Monday, December 8, 2008

Yahoo taps EKA supercomputer

In a research pact with Yahoo Inc., India's Computational Research Labs (CRL) will provide its EKA supercomputer—claimed to the fourth fastest in the world—for research into cloud computing, which aims to provide supercomputing power over the Internet.

Researchers on the project will tap Apache Hadoop (an open-source distributed computing project of the Apache Software Foundation) to perform data-intensive computing research using CRL's EKA, a 14,400-processor supercomputer that delivers 28Tbytes of memory, 140Tbytes of disk space, peak performance of 180Tflops and a sustained computation capacity of 120Tflops by the Linpack benchmark.

Of the top 10 supercomputers in the world, EKA is the only supercomputer funded by the private sector. It is available for use on commercial terms.

EKA is expected to run the latest version of Hadoop and other Yahoo-supported, open-source distributed computing software (such as the Pig parallel programming language) developed by Yahoo Research.

"This partnership brings together Yahoo's leadership role in the development of Hadoop and CRL's expertise in high-performance computing and will help bridge the gap between traditional supercomputing and cloud computing research in India," said S. Ramadorai, chairman of CRL, a subsidiary of India's Tata Sons Ltd.

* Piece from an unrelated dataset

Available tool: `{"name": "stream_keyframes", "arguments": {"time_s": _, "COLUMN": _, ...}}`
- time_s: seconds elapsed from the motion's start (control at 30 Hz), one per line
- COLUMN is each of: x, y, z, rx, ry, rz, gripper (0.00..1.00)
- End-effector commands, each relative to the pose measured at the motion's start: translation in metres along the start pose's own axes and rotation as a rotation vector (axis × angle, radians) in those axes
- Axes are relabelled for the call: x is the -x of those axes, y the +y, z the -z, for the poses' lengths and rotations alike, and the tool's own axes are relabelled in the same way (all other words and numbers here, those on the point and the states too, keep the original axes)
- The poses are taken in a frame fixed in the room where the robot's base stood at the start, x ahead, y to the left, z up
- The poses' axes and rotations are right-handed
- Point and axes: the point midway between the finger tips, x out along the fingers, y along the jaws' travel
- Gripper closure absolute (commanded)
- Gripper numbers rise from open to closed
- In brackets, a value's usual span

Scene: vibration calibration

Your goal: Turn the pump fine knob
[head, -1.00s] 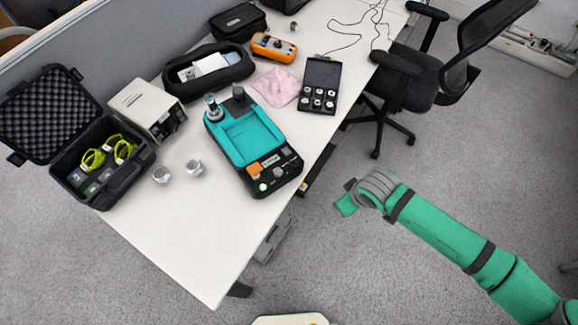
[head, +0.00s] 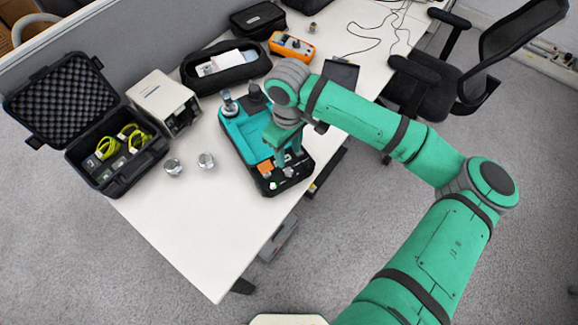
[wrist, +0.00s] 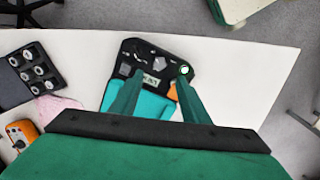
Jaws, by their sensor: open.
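The teal and black device (head: 238,128) that looks like the pump stands on the white table. Its black front panel carries an orange patch, a small display and small knobs. In the wrist view the panel (wrist: 150,52) lies beyond my fingers, with a round white knob (wrist: 185,70) near the right fingertip and a greyish knob (wrist: 125,69) near the left one. I cannot tell which is the fine knob. My gripper (head: 289,157) points down over the panel, open and empty; both fingers (wrist: 159,75) show in the wrist view. Whether a fingertip touches the panel is unclear.
Two silver metal pieces (head: 190,163) stand left of the device. An open black case (head: 120,165) and a beige box (head: 164,100) are farther left. A black pouch (head: 225,68) and an orange meter (head: 291,46) lie behind. The table's front is clear.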

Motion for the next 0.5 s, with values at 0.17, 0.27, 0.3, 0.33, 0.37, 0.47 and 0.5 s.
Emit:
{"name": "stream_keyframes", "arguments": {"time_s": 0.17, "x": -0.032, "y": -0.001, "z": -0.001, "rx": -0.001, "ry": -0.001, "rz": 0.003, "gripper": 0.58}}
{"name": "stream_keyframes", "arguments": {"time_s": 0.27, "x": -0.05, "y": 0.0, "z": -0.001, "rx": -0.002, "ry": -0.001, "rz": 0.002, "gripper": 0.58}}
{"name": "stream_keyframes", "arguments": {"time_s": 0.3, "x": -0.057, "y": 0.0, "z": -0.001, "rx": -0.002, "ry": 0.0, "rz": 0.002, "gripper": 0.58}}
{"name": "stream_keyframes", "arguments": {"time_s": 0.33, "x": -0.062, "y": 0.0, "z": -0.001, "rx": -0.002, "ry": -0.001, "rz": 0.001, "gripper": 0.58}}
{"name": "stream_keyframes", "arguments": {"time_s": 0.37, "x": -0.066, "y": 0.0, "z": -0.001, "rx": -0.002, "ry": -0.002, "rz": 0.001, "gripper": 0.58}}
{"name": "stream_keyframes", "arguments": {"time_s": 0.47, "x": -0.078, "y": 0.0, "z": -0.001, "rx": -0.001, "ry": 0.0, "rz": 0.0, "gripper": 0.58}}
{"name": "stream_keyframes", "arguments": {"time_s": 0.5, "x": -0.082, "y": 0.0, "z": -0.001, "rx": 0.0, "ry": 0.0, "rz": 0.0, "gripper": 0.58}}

"We have made our leadership in supporting academic cloud computing research very concrete by sharing a 4,000-processor supercomputer with computer scientists at Carnegie Mellon University for the last three months," said Ron Brachman, VP and head of academic relations at Yahoo. "Launching our cloud computing program internationally with CRL is another significant milestone in creating a global, collaborative research community working to advance the new sciences of the Internet."